* [Task goal]
Copy out every line in the entries below that includes "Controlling".

--- BEGIN Records supplied ---

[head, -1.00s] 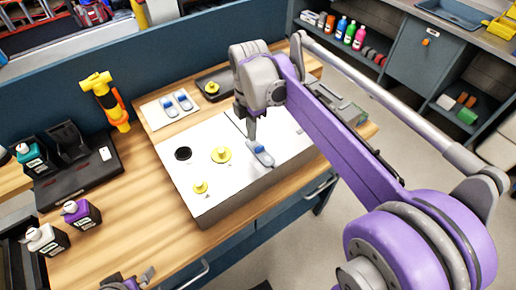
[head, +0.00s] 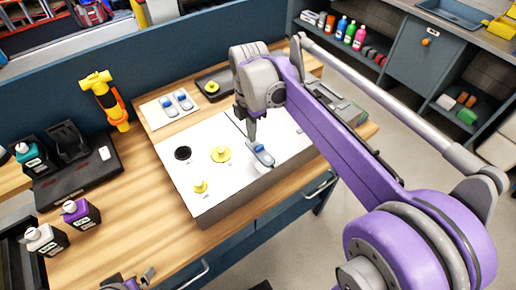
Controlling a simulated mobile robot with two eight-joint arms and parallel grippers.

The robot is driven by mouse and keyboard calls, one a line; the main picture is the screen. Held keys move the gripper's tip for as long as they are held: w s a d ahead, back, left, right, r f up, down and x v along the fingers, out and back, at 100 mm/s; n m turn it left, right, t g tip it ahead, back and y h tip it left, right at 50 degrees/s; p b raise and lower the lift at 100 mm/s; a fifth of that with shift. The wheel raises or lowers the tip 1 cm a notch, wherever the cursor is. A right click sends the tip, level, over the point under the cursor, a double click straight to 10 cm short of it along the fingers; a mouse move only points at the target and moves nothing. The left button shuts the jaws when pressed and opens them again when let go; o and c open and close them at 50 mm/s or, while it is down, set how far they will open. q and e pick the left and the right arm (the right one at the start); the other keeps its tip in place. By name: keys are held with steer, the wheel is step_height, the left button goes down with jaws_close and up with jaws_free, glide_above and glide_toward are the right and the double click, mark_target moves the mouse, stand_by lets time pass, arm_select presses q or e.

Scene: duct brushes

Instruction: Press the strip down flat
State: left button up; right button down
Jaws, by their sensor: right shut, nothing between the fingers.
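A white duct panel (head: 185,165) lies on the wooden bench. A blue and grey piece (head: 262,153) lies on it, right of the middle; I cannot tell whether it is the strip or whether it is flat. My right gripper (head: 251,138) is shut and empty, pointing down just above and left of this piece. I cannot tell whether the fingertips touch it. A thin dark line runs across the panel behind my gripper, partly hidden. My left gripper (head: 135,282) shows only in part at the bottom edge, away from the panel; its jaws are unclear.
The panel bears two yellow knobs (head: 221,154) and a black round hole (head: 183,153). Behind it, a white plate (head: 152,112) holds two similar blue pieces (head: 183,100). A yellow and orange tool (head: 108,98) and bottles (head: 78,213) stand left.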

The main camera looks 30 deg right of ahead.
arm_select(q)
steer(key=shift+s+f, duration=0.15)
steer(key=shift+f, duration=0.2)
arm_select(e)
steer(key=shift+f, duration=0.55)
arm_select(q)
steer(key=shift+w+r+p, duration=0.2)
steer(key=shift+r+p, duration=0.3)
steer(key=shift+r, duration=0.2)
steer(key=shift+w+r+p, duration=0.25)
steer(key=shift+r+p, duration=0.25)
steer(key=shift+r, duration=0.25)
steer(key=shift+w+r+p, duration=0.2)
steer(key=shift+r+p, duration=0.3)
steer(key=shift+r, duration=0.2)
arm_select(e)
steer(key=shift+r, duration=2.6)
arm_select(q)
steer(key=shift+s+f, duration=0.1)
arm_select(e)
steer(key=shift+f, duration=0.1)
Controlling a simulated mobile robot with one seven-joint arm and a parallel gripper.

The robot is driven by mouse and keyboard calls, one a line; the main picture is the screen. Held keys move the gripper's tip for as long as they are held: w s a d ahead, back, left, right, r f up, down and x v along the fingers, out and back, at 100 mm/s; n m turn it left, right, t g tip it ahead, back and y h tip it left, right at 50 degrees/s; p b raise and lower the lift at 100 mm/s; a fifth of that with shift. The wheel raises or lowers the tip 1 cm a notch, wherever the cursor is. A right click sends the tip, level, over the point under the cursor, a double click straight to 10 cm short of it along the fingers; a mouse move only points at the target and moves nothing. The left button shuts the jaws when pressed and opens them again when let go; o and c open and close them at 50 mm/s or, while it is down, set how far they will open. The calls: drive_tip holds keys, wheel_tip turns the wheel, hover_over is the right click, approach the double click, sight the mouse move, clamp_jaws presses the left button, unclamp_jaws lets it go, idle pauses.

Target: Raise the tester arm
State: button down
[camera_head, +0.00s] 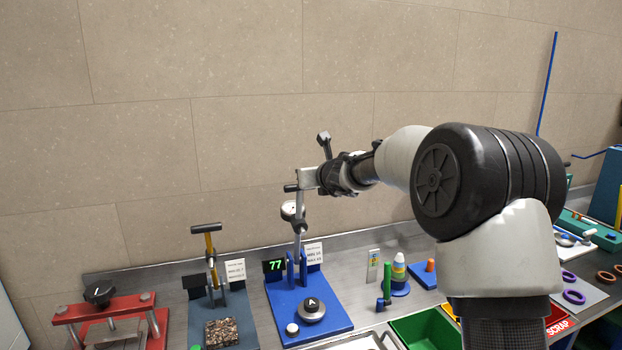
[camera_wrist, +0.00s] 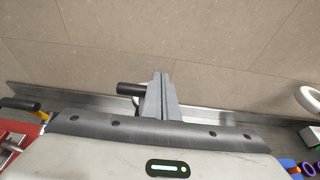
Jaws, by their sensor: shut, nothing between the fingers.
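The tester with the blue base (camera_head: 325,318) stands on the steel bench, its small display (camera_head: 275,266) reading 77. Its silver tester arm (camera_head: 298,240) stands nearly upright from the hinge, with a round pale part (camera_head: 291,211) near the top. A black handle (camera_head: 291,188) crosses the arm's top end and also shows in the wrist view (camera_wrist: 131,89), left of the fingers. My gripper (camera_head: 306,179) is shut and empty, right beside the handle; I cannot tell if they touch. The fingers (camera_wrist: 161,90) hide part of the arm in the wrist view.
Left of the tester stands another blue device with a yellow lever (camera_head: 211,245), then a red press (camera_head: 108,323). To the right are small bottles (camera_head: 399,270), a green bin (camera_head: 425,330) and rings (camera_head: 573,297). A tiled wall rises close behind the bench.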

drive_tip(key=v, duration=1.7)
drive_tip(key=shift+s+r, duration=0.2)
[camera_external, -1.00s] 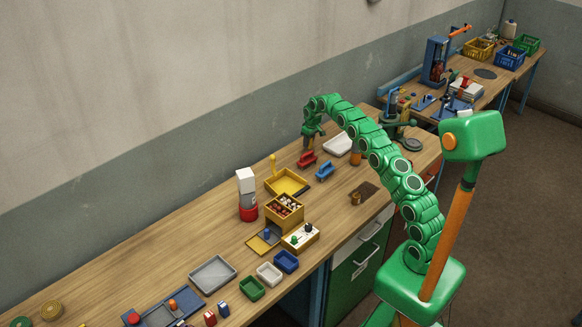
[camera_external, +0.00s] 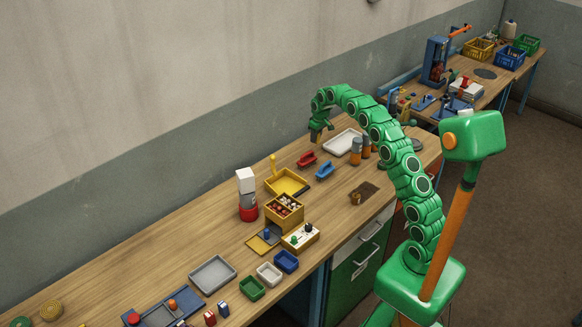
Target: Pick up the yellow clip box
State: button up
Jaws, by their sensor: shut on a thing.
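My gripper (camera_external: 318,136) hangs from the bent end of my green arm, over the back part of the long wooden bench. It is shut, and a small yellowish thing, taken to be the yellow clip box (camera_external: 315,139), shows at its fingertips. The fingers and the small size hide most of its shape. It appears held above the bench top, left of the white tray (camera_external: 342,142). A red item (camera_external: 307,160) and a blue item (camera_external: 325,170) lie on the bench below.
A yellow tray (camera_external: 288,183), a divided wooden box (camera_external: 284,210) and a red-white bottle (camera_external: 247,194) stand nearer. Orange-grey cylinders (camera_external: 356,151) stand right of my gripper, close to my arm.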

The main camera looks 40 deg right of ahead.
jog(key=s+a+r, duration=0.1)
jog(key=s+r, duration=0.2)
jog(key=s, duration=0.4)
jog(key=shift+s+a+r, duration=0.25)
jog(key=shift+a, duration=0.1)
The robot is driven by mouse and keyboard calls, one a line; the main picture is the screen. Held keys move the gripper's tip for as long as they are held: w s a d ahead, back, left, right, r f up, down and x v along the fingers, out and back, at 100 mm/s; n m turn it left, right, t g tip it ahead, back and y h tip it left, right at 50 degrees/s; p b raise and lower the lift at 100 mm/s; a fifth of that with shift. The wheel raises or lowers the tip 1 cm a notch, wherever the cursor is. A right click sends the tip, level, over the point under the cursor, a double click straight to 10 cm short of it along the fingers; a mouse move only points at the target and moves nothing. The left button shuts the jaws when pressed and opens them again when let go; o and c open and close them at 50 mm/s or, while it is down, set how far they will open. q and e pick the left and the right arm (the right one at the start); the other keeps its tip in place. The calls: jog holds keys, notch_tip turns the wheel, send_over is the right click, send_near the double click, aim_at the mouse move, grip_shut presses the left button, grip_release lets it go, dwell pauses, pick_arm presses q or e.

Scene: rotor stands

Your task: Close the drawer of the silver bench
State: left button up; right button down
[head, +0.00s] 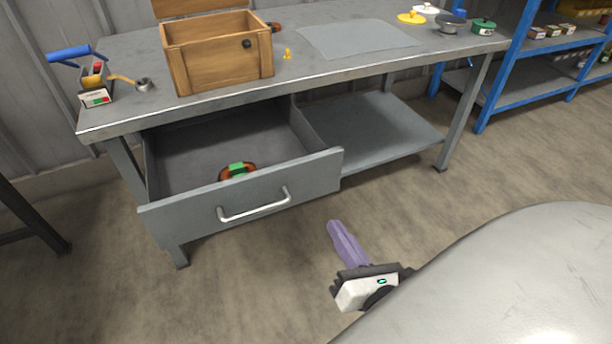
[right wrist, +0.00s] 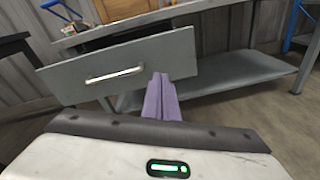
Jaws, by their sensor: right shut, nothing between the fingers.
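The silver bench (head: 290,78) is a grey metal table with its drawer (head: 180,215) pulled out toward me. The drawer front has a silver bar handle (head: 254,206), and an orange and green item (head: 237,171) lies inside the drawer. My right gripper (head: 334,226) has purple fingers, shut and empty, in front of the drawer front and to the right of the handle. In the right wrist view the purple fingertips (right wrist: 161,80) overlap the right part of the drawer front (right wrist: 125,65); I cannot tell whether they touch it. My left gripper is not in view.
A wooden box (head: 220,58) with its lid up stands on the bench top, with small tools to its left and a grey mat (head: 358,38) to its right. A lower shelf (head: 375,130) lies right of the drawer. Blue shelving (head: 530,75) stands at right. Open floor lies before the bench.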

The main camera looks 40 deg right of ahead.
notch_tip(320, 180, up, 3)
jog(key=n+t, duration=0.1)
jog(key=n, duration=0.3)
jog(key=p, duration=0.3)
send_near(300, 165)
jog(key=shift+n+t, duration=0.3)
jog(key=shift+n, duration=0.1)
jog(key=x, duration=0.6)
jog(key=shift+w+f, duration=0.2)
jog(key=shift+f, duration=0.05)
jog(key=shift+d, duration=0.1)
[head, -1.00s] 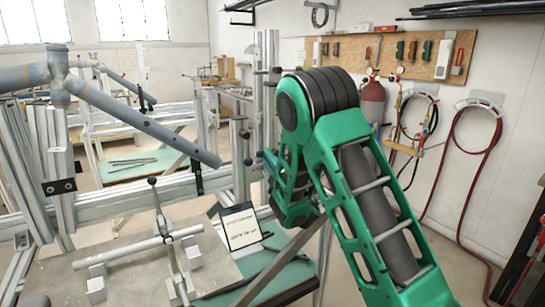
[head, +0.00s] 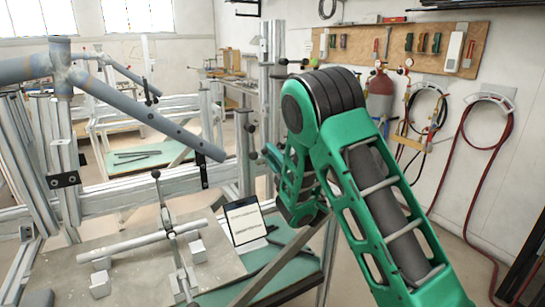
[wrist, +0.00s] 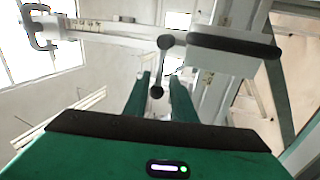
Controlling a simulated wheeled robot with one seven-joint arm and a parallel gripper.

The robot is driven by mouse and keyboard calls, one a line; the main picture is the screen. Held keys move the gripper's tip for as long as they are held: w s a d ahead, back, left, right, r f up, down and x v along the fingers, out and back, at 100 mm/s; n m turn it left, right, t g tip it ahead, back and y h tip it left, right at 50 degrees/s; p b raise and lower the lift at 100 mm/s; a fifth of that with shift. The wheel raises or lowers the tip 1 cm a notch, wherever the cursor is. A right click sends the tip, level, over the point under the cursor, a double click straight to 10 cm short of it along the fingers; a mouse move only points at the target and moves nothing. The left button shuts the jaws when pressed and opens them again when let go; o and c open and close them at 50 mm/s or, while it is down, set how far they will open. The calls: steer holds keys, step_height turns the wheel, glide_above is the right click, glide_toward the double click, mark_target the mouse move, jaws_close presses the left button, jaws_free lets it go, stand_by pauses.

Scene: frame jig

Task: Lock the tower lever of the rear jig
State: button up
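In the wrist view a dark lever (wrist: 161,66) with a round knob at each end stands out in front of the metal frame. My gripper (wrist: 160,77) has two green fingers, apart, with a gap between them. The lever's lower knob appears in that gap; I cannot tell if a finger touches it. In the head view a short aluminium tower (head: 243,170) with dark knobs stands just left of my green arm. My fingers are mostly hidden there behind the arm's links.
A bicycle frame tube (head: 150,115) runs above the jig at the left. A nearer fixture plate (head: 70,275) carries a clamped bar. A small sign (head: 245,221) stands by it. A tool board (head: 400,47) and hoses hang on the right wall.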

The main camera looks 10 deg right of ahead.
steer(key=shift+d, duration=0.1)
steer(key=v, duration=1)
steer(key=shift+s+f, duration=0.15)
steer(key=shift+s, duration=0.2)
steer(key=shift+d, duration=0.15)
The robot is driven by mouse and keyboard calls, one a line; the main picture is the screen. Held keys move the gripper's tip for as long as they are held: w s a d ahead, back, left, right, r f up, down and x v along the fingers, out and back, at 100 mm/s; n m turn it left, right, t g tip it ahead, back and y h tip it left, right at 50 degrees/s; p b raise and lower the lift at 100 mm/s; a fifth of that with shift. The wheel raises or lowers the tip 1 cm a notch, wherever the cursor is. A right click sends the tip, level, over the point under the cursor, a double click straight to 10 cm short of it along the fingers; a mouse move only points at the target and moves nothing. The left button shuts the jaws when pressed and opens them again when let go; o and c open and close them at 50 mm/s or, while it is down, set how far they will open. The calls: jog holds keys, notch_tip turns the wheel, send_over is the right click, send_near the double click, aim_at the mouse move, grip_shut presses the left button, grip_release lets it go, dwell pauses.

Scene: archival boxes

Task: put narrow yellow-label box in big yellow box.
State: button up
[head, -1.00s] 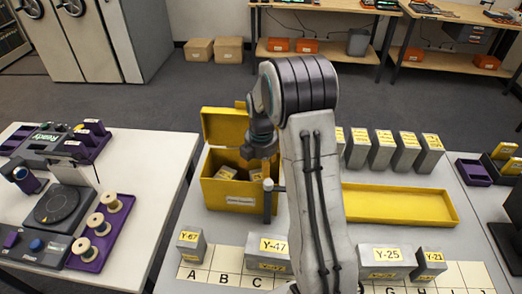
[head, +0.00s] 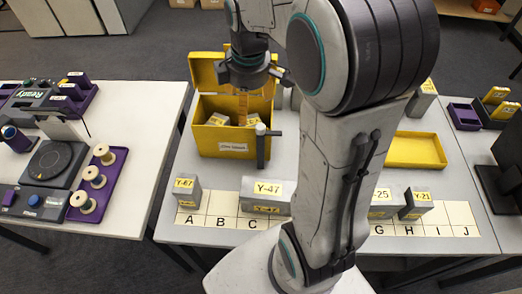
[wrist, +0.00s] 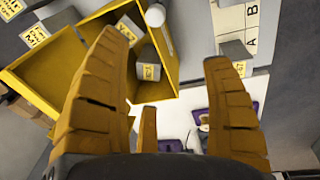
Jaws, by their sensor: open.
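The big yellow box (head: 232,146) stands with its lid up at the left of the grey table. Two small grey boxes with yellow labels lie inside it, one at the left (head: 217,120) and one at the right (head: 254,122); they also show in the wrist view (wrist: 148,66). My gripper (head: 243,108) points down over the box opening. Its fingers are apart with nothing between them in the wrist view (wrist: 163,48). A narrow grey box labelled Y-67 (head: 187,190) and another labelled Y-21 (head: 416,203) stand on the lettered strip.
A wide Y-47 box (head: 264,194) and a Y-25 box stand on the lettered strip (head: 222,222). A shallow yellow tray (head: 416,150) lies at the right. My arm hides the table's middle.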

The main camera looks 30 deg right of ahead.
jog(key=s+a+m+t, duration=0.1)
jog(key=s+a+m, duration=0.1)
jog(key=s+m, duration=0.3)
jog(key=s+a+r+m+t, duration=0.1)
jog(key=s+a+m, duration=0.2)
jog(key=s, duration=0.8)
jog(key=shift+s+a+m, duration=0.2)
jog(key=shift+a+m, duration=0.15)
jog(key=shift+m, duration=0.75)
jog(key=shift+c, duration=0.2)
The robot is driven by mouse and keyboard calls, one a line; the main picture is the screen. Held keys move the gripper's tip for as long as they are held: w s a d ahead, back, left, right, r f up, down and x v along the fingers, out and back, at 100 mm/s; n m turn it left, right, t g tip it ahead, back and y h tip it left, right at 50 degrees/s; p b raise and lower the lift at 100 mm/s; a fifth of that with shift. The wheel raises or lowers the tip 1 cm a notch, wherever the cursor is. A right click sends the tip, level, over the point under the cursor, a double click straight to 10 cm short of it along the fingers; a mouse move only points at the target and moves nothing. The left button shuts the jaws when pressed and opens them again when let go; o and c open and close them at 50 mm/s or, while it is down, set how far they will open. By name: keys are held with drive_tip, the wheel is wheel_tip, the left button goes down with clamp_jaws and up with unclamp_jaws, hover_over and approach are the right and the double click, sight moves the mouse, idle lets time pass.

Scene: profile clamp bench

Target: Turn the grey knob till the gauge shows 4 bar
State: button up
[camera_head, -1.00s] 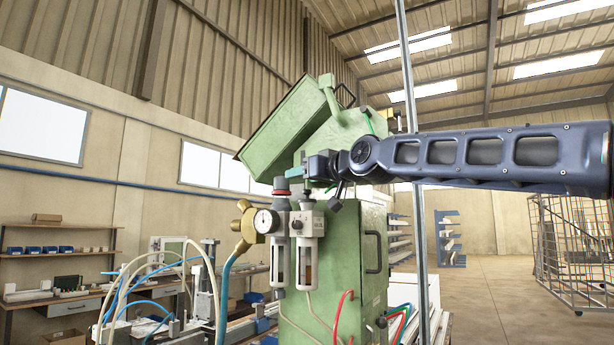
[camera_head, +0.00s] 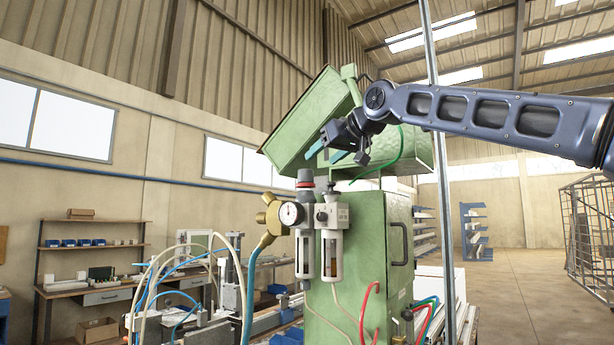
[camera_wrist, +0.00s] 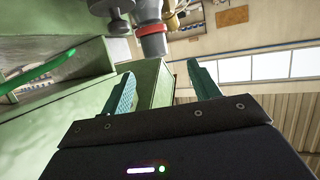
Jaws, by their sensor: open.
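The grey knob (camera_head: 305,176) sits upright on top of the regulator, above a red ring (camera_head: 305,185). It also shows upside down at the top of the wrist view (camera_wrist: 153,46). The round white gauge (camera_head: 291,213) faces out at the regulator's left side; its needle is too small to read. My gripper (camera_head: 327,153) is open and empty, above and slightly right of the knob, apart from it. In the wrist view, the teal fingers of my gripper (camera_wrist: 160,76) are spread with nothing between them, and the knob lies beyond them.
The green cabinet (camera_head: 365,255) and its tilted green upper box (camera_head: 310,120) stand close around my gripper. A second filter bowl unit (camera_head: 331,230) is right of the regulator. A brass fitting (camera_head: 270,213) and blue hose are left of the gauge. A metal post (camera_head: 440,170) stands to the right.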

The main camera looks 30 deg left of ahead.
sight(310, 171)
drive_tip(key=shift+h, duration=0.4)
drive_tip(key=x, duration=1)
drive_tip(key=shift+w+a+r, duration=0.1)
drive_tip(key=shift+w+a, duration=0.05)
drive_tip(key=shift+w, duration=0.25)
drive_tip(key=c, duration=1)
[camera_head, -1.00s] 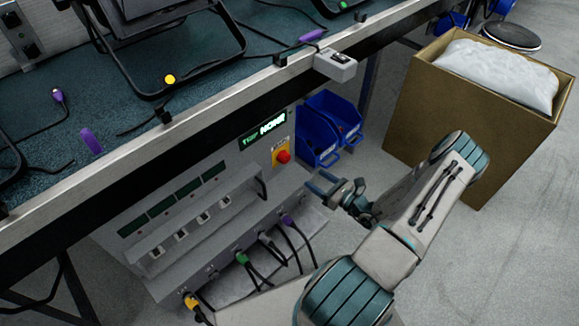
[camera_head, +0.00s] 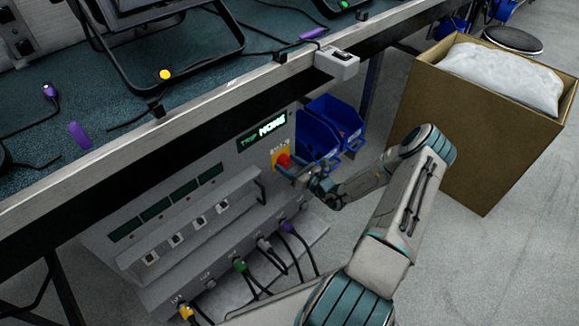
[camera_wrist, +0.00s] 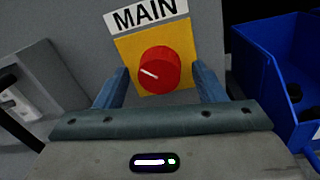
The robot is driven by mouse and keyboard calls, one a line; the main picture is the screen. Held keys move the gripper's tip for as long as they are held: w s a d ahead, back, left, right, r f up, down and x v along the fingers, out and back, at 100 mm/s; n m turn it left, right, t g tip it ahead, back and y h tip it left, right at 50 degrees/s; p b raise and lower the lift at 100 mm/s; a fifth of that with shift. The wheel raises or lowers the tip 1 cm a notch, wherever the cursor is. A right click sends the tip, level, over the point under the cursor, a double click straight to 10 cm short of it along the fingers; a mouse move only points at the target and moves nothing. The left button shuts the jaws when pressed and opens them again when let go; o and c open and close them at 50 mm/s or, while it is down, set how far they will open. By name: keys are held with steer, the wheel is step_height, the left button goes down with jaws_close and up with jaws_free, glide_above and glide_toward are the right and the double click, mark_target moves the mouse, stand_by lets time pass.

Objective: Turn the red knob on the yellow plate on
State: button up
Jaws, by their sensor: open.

--- END Records supplied ---

* [Reply to the exercise]
Controlling a simulated mobile robot with two eight-joint arms and parallel grippers.
Controlling a simulated mobile robot with one seven-joint arm and a parallel gripper.
Controlling a simulated wheeled robot with one seven-joint arm and a parallel gripper.

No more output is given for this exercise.